Do Chivas create to destroy or destroy to create?

As the losses pile up, the fear of relegation grows for Chivas Guadalajara owner Jorge Vergara.
As the losses pile up, the fear of relegation grows for Chivas Guadalajara owner Jorge Vergara.

LOS ANGELES - Argentine writer Jorge Luis Borges once wrote: "Let each one build their own cathedral. Why live from alien and ancient works of art?"

Chivas owner Jorge Vergara deserves a round of applause for trying. For always trying with Guadalajara. But Vergara deserves rebukes and reprimands because he is a voracious parasite of his own works.

It is difficult to ascertain whether Vergara enjoys raising up projects from ruins, or if he conceives and is excited by the ruins that will allow him to build projects. Create to destroy or destroy to create? Vergara's symbiosis with Chivas is such.

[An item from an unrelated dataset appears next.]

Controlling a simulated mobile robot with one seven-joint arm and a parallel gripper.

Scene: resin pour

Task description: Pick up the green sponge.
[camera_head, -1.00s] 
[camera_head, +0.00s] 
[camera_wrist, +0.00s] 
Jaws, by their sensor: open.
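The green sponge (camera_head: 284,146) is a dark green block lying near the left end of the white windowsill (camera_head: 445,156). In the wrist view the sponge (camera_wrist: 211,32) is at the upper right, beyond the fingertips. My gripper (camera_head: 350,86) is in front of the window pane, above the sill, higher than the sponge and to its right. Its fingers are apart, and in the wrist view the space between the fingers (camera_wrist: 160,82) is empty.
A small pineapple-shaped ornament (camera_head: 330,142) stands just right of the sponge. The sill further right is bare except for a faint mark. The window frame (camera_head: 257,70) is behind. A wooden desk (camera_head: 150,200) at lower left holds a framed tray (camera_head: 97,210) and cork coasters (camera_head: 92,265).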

His talent for creating and begetting paradises is as evident as his knack in destroying them. And another crisis looms, another crossroads. After being taken in by complicity of opponents' goalkeepers, with innocent kicks from Fernando Arce, Chivas believed that after two match-days, with four out of six possible points, they had ascended to the exit from relegation fears.

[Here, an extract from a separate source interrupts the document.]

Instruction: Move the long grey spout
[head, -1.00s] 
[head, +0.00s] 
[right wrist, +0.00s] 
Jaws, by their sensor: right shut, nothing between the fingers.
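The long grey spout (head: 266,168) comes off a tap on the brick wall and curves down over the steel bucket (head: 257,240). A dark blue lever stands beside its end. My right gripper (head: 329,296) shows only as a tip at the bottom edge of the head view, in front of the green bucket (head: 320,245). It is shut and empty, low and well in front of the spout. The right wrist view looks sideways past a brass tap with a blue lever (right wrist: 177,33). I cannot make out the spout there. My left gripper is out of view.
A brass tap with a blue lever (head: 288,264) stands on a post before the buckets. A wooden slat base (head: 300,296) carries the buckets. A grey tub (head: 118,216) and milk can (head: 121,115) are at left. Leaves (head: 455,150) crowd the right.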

Illusions are the cruelest act of self-torture. Self-deceit makes death throes yet more painful. And Chivas now has nine goals chalked up against it in three games: a friendly match against Milan; a league game against Pachuca, and a cup game against its affiliate, Coras de Tepic.

- Marshall: Chivas staying upbeat amid negativity

The defeats are served in bitter fasion -- a Milan in crisis, and a Pachuca in crisis. And, worst of all, Coras is the son of Chivas' crisis. That is, the 3-1 of the so-so Copa MX is a rout from crisis to crisis. Days before, club COO Rafael Puente said that Chivas' environment was to blame for its instability, and refused to dress the team in the jail suit of crisis.

He added, in statements to Mural.com, that he alone accepts the blame for what happens to Chivas, and casts himself into the pit of needless sacrifices, where lost souls swarm, trying to rescue Vergara.

Obviously a culprit of the disappointment and chaos of Chivas, Vergara made an irate and indulgent proclamation: "I can't go down and score the goals they miss, nor get back the balls they lose, nor execute well the passes that they make poorly."

The accusations of the owner of Chivas are clear, and the targets are his players. And that is quite true, although obviously he approved those who chose the coaches, the reinforcements and the players that stay. However, it's also clear that the little multimillionaire men that wander around on the field have stopped doing their work, and have betrayed their commitment and enjoyment of life.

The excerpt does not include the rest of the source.